Nine's IPO Xmas present

The Coalition win over the weekend has accelerated plans for refloat of Nine Network.

The biggest share market float in years, the Nine Network, is on schedule to be completed by mid-December.

Investment bank advisors to the company, including UBS, recently have sounded out institutional investor appetite here and in the US for the float of about one third of the company, valued at around $1 billion, and a decision on the exact timing is imminent.

With an enterprise value of around $3.5 billion, the proceeds will be used to pay down at least some of the free to air television network's $1 billion debt which has ballooned following the recent purchase of the Adelaide and Perth networks from regional broadcaster WIN.

While Nine's American hedge fund owners, Oaktree Capital and Apollo, are keen to exit their investment before the Australian dollar falls further, they are being urged to retain a significant equity stake and resist the temptation to simply cash out of the network.

The pair own 95.5% of Nine after snapping up the network's massive debts last year at a significant discount and forcing a debt for equity swap that left former owner, private equity group CVC Asia Pacific, nursing serious losses.
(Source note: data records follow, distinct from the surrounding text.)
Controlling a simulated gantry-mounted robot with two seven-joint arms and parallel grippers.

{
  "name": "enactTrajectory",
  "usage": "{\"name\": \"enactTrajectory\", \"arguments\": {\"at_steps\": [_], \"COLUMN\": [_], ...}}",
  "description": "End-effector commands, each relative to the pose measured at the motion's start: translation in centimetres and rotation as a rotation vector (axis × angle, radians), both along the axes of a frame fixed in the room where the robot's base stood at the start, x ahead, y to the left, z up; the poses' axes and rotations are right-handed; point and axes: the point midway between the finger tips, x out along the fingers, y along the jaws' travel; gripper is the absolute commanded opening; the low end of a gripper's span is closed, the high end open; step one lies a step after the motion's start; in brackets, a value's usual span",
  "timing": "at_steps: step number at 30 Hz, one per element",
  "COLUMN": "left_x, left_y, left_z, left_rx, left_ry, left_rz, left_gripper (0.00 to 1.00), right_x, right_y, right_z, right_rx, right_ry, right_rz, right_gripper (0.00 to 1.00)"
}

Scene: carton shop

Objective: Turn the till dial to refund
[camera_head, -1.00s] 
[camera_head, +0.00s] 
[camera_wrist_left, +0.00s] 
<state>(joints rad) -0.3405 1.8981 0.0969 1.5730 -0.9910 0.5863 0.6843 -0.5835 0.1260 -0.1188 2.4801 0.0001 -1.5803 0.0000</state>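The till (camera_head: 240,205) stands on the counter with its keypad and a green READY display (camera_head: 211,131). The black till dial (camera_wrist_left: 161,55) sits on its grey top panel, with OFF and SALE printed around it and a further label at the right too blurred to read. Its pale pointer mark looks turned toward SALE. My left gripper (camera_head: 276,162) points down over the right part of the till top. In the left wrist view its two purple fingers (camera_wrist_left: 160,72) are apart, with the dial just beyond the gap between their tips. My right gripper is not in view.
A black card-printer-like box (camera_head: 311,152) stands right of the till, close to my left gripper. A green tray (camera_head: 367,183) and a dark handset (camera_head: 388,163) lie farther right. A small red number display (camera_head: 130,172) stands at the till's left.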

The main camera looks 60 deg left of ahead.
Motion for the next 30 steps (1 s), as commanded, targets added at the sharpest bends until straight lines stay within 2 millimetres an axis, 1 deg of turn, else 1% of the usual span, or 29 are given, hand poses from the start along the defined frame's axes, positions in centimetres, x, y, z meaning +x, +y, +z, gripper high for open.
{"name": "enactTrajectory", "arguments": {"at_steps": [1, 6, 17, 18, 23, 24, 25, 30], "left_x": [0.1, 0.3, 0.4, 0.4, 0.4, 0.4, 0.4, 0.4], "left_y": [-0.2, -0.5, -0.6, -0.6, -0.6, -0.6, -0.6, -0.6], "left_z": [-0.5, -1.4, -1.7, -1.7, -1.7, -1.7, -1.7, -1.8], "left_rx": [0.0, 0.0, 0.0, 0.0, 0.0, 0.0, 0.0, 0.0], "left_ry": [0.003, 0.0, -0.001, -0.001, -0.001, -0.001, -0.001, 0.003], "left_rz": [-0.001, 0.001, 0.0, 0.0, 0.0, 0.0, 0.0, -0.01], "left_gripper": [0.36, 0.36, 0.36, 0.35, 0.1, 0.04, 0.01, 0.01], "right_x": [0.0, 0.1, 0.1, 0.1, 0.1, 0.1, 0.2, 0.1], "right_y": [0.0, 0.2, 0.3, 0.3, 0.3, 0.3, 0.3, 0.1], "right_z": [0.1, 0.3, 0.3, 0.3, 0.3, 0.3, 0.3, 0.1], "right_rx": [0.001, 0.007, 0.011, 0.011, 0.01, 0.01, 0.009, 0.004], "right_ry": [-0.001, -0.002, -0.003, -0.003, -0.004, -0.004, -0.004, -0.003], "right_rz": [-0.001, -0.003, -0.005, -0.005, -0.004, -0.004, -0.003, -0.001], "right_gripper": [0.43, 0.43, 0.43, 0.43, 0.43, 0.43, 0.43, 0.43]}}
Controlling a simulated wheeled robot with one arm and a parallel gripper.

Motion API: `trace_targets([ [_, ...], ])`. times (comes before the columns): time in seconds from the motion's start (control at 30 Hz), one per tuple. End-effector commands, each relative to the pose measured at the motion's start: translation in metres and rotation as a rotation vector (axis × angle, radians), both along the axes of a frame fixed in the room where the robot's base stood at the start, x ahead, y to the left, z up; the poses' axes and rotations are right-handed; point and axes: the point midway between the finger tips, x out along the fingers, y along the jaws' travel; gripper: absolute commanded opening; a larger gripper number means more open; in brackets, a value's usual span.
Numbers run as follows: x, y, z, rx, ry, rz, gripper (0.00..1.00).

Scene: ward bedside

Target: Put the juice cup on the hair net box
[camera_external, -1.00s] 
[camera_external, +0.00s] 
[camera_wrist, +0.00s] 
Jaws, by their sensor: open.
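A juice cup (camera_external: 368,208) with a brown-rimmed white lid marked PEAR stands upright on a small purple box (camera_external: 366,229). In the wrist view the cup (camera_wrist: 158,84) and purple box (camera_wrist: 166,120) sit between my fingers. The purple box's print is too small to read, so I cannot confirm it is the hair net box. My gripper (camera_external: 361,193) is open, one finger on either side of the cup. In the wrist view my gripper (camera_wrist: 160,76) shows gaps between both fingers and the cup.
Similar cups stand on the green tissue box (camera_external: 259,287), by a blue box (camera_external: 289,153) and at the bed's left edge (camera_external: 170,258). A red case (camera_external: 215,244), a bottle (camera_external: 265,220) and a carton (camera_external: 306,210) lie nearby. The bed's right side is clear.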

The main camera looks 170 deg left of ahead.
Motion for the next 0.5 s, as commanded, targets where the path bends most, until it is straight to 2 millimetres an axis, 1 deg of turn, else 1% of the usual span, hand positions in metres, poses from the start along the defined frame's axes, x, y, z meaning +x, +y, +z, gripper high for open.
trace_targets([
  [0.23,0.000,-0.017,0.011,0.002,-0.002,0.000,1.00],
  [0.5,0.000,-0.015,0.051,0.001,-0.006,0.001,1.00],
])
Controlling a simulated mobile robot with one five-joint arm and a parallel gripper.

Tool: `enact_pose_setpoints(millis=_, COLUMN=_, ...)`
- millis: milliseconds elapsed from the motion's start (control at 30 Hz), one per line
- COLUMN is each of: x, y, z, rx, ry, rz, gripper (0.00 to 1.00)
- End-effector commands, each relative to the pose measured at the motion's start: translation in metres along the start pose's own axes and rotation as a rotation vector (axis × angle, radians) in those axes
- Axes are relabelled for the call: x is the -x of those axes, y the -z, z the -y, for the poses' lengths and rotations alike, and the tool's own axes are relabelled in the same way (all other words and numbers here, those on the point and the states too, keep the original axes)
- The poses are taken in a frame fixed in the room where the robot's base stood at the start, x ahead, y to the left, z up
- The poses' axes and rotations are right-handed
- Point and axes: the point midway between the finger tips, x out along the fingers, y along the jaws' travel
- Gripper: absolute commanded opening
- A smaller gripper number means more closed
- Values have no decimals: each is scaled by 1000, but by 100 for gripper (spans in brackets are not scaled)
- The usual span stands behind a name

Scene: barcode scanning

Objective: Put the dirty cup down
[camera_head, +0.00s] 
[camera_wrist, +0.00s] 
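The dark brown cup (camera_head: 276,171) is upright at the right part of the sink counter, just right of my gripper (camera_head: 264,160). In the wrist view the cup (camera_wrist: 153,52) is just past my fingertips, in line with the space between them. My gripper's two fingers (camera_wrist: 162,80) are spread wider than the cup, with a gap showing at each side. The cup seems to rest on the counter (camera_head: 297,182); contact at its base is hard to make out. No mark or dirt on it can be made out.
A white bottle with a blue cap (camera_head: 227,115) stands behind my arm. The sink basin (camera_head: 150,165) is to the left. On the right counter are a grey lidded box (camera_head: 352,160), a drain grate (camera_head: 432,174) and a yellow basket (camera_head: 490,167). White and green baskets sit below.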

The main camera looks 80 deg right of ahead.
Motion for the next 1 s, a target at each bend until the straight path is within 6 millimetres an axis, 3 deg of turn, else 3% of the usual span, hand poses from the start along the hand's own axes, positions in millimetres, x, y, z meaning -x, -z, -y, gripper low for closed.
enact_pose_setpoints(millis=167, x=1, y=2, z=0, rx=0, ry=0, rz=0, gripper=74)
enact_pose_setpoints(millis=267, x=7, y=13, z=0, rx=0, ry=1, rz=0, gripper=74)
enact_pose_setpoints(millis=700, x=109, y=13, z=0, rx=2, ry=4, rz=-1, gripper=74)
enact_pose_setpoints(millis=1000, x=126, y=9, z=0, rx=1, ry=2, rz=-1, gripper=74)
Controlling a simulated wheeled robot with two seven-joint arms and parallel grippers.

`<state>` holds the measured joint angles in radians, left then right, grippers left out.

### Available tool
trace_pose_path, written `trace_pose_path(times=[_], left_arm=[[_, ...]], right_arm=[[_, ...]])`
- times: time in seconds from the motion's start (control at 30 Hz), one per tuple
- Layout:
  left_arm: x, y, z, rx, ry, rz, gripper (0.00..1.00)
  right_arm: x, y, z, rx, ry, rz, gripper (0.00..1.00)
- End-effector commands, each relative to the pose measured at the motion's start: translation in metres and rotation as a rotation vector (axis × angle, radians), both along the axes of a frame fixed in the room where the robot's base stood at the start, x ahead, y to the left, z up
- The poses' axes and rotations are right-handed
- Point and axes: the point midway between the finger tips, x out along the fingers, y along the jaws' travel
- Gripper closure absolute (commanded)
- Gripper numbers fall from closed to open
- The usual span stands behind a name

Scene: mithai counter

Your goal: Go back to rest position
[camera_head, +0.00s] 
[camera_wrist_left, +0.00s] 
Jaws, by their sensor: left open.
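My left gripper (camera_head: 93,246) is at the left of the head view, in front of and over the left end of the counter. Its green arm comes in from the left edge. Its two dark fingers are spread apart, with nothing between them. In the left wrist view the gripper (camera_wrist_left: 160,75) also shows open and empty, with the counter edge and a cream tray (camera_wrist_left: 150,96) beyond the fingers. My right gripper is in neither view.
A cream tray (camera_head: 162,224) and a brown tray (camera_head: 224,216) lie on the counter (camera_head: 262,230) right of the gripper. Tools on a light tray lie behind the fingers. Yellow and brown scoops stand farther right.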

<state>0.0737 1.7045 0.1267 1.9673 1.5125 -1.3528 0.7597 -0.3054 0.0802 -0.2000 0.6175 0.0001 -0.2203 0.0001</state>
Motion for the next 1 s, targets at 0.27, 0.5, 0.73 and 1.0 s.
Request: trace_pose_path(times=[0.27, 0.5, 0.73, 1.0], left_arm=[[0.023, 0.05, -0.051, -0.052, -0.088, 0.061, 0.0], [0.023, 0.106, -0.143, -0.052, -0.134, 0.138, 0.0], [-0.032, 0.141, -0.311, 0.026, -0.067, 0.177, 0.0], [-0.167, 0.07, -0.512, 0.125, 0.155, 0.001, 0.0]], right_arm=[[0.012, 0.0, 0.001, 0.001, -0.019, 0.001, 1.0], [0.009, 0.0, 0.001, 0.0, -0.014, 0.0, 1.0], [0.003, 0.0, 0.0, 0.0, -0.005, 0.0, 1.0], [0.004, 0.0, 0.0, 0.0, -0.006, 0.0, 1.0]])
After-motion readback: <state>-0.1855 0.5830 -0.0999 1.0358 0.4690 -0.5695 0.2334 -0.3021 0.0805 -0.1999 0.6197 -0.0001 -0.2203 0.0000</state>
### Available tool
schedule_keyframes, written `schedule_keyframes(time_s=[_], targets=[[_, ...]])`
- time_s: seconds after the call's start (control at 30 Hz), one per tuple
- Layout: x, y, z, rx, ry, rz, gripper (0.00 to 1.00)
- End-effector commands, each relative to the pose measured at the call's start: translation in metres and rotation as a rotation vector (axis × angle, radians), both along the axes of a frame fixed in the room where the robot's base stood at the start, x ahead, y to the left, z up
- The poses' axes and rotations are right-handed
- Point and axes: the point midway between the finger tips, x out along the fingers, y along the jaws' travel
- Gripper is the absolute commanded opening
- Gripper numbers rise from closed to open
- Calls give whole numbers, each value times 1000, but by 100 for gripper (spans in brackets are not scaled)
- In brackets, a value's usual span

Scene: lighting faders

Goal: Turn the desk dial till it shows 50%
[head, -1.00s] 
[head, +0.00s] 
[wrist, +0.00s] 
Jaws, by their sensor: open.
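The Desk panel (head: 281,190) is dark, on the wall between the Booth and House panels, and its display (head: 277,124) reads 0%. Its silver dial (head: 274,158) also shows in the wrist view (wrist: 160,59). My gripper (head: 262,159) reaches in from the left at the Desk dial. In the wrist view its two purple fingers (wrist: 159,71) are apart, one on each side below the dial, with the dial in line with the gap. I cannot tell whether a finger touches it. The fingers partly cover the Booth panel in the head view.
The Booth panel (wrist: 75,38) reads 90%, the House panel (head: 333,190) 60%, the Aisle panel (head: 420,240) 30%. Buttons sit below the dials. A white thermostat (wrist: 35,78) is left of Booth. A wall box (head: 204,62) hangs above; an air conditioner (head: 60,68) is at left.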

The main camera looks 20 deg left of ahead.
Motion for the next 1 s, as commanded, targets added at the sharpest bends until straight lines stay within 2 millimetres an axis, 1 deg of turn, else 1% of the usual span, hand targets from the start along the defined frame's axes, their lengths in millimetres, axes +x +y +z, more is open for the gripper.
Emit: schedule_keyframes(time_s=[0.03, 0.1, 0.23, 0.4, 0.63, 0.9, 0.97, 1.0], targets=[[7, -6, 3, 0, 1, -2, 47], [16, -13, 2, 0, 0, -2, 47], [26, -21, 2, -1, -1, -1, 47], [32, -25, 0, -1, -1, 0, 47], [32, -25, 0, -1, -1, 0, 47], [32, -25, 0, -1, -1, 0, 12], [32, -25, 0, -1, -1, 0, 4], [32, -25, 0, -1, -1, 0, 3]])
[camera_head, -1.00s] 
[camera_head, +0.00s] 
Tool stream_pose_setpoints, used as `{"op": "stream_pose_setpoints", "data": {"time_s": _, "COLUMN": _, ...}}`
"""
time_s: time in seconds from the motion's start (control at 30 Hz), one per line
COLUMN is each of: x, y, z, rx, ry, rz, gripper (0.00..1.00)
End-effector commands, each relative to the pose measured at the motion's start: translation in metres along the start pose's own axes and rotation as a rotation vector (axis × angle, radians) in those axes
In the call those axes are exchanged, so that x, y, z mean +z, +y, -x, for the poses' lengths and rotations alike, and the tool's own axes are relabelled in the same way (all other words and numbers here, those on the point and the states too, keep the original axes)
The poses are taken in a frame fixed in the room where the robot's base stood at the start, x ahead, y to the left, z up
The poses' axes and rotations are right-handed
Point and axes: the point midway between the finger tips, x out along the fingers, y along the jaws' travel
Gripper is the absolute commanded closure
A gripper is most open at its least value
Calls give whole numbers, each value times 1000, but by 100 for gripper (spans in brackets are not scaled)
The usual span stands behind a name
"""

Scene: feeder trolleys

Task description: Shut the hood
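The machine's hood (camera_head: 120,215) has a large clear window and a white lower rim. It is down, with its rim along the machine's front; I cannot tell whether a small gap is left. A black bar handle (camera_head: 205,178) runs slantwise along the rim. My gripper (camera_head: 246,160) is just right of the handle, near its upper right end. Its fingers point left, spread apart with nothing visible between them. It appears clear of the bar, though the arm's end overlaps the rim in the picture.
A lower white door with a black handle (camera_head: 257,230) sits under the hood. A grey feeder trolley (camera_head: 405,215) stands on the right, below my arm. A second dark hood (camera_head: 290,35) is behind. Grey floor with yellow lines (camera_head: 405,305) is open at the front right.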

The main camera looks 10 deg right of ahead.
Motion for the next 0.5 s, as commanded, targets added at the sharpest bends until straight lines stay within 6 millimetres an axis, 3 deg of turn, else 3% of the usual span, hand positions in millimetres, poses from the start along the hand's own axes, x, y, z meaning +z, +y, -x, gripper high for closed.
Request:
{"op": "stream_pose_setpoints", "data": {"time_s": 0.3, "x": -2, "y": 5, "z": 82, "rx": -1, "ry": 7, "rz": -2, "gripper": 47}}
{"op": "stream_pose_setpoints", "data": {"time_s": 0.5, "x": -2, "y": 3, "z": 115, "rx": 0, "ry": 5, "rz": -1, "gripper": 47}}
Nine since has offloaded peripheral assets including its magazine publishing division, leaving the company as a pure play free-to-air television operator.

While there has been great anticipation of a post election domestic market rally, much of the Coalition win was priced in months ago and an improved investment climate in the lead up to Christmas is more dependent on global factors, particularly the US Federal Reserve's tapering plans and Middle East unrest.

But the float advisers are keen to capitalise on any improvement in domestic investor confidence in the wake of the Coalition's weekend victory.

While Nine's fortunes have improved since CVC's forced departure, the American hedge funds are closely monitoring the currency movements. After purchasing the debt at a time when the Australian dollar was well above parity, it since has fallen 12% (see Adam Carr's Why our $US drop is done).